Structure and Performances of xLiFePO4/C·(1 − x)Li3V2(PO4)3/C Cathode for Lithium‐Ion Batteries by Using Poly(vinyl alcohol) as Carbon Source

Abstract

Poly(vinyl alcohol), whose pyrolysis carbon possesses high conductivity of 8.88 × 10−1 S/cm, was used to synthesize xLiFePO4/C·(1 − x)Li3V2(PO4)3/C cathode. It was characterized by X‐ray diffraction, scanning electron microscopy, conductivity, cyclic voltammetry, and galvanostatic charge and discharge experiments. Results show that LiFePO4/C and Li3V2(PO4)3/C coexists in the cathode. The particles sizes of 0.75LiFePO4/C·0.25Li3V2(PO4)3/C (x = 0.75) are much smaller than 100 nm due to the role of poly(vinyl alcohol). Its conductivity is 8.79 × 10−2 S/cm.
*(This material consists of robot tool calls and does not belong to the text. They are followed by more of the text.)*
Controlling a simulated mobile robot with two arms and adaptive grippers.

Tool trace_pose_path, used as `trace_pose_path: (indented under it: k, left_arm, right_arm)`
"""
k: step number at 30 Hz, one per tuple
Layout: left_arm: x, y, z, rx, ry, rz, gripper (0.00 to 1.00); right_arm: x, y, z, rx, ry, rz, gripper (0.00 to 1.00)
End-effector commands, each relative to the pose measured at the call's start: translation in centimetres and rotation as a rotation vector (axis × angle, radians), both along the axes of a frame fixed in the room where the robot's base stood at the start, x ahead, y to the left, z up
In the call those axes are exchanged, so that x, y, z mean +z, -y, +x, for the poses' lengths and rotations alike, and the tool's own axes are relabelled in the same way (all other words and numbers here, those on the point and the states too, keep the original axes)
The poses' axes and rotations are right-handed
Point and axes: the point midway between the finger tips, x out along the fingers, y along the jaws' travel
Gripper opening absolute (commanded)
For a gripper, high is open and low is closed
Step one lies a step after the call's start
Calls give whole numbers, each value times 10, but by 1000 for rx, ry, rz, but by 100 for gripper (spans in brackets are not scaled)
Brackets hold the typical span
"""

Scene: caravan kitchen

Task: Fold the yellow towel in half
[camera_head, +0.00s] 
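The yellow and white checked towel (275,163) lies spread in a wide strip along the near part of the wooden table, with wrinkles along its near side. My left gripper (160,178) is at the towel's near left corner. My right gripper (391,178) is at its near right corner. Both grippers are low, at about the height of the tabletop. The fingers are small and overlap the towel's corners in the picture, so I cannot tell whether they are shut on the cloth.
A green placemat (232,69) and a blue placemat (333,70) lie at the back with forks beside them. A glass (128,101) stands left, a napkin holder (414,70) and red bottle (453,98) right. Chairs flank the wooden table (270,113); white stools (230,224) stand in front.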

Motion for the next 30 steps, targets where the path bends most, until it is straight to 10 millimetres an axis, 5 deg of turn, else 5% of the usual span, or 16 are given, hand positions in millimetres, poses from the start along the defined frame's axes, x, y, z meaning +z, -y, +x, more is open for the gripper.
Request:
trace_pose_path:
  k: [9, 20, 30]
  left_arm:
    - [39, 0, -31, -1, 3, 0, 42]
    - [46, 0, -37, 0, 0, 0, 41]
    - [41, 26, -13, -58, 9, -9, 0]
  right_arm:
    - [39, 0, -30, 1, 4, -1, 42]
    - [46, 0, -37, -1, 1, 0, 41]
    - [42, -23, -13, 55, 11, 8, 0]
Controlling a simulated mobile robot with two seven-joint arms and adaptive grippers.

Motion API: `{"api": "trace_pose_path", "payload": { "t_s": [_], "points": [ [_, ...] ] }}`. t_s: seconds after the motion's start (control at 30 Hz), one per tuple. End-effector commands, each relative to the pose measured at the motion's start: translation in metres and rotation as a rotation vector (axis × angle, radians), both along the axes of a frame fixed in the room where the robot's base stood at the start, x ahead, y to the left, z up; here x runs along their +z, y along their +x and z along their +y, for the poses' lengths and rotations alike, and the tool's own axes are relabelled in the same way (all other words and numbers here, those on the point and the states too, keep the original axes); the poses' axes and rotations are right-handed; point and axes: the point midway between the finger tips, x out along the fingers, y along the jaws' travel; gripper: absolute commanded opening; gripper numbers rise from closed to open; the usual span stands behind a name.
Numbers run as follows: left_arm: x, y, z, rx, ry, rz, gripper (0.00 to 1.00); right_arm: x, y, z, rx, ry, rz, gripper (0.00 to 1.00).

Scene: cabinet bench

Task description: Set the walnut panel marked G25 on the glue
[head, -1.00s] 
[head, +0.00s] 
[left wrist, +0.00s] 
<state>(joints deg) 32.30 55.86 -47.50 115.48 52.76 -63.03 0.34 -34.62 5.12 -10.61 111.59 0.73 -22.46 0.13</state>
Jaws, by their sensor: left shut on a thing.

The oxidative and reductive peaks in cyclic voltammetry are sharp and symmetrical. Their low potential gaps indicate that the extractions and insertions of lithium ion possess excellent reversibility. Its discharge capacities at 1 and 5 C are 141.1 and 100.1 mAh/g. The more Li3V2(PO4)3/C in cathode results in the deterioration of electrochemical performances due to its low theoretical capacity. It is concluded that poly(vinyl alcohol) is an effective carbon source in the preparation of xLiFePO4/C·(1 − x)Li3V2(PO4)3/C composite cathode with excellent performances.